* WHAT THE TASK ASKS
Reproduce each line bearing the word "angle".

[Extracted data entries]
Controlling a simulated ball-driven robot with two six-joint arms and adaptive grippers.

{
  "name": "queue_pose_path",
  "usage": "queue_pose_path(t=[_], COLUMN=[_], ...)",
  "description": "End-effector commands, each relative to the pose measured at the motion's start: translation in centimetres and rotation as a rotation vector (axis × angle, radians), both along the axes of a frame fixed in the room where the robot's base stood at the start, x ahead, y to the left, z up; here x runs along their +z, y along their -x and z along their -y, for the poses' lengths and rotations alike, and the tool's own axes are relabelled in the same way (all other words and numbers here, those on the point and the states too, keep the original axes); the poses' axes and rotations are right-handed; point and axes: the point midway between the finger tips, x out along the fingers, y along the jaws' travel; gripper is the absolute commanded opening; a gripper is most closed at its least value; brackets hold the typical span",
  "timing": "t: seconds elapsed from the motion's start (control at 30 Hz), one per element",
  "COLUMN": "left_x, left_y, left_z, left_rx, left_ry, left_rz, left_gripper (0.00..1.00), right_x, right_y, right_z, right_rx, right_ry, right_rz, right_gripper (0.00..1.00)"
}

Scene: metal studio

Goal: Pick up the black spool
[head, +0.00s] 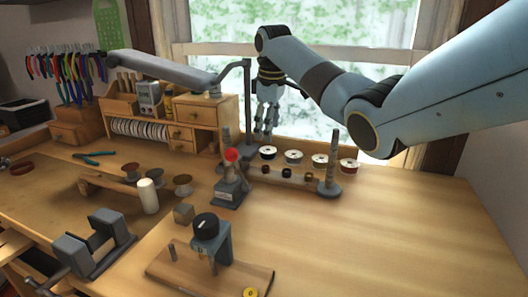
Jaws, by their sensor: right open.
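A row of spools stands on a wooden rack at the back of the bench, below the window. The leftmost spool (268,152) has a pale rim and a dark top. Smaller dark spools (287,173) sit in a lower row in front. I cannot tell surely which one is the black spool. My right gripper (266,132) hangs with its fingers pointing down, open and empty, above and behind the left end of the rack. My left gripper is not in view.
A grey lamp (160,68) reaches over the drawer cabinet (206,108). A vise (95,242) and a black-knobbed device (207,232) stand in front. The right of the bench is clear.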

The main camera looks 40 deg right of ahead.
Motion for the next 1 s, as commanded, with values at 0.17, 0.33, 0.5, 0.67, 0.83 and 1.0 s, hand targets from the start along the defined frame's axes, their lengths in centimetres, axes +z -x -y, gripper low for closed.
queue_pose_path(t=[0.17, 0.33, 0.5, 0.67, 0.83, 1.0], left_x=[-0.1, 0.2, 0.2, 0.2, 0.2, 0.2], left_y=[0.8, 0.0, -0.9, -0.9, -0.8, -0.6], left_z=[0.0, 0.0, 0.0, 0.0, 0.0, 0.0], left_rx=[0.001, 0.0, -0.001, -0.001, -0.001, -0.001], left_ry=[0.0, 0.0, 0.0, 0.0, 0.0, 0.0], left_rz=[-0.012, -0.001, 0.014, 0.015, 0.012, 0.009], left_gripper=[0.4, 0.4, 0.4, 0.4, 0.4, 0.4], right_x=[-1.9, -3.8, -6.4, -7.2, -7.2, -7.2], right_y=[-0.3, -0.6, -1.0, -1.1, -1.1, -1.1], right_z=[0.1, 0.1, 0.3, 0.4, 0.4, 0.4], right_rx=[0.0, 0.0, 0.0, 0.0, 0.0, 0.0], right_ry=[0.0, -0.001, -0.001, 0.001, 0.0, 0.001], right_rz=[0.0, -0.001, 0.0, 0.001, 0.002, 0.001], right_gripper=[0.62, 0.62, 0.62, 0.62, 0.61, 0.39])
* * *
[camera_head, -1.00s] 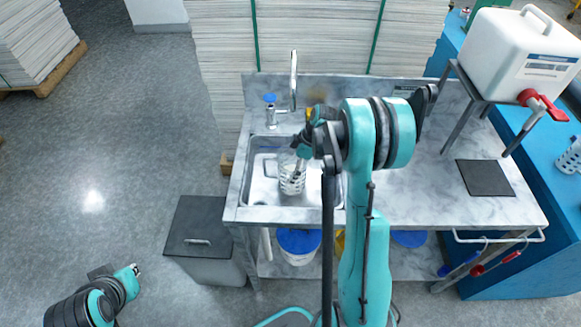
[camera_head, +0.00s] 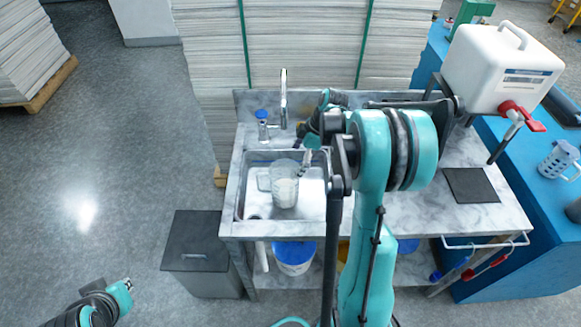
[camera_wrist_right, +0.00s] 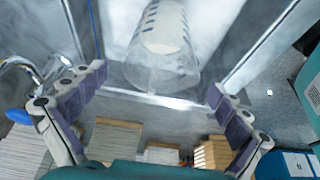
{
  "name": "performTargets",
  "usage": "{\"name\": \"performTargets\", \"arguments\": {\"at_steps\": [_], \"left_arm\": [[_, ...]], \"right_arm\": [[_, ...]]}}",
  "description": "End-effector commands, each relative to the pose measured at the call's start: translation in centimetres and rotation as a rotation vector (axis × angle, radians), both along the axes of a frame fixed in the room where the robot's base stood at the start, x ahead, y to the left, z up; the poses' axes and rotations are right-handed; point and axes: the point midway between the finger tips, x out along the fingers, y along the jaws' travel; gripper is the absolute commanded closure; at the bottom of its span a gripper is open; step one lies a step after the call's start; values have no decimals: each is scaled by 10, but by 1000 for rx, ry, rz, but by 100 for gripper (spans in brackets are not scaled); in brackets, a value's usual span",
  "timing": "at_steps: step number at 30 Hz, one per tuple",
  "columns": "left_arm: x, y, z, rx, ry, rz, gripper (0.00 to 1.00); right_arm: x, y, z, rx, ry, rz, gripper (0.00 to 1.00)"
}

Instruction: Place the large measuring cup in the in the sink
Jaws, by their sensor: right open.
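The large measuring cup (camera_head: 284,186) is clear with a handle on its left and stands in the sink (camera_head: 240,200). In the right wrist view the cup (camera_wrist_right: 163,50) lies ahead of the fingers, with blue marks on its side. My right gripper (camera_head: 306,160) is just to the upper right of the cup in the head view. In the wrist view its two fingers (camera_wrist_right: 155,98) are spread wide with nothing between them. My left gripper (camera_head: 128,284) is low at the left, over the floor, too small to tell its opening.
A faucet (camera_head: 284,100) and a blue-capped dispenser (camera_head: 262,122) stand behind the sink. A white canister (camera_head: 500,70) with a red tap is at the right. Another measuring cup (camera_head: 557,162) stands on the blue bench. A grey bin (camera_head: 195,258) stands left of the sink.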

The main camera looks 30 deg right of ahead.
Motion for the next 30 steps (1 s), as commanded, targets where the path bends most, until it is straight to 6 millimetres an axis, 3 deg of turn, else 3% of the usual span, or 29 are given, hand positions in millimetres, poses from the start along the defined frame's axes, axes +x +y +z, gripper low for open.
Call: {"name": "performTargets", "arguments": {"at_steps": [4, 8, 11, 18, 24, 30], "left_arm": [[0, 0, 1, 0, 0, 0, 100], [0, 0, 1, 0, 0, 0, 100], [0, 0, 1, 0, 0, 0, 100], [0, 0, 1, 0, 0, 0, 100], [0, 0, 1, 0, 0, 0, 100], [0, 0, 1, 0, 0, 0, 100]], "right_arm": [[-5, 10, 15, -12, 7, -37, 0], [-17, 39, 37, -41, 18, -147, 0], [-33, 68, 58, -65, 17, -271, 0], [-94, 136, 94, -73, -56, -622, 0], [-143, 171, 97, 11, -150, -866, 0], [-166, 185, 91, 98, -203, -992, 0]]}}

* ANSWER TO THIS TASK
  "description": "End-effector commands, each relative to the pose measured at the motion's start: translation in centimetres and rotation as a rotation vector (axis × angle, radians), both along the axes of a frame fixed in the room where the robot's base stood at the start, x ahead, y to the left, z up; here x runs along their +z, y along their -x and z along their -y, for the poses' lengths and rotations alike, and the tool's own axes are relabelled in the same way (all other words and numbers here, those on the point and the states too, keep the original axes); the poses' axes and rotations are right-handed; point and axes: the point midway between the finger tips, x out along the fingers, y along the jaws' travel; gripper is the absolute commanded opening; a gripper is most closed at its least value; brackets hold the typical span",
  "description": "End-effector commands, each relative to the pose measured at the call's start: translation in centimetres and rotation as a rotation vector (axis × angle, radians), both along the axes of a frame fixed in the room where the robot's base stood at the start, x ahead, y to the left, z up; the poses' axes and rotations are right-handed; point and axes: the point midway between the finger tips, x out along the fingers, y along the jaws' travel; gripper is the absolute commanded closure; at the bottom of its span a gripper is open; step one lies a step after the call's start; values have no decimals: each is scaled by 10, but by 1000 for rx, ry, rz, but by 100 for gripper (spans in brackets are not scaled); in brackets, a value's usual span",

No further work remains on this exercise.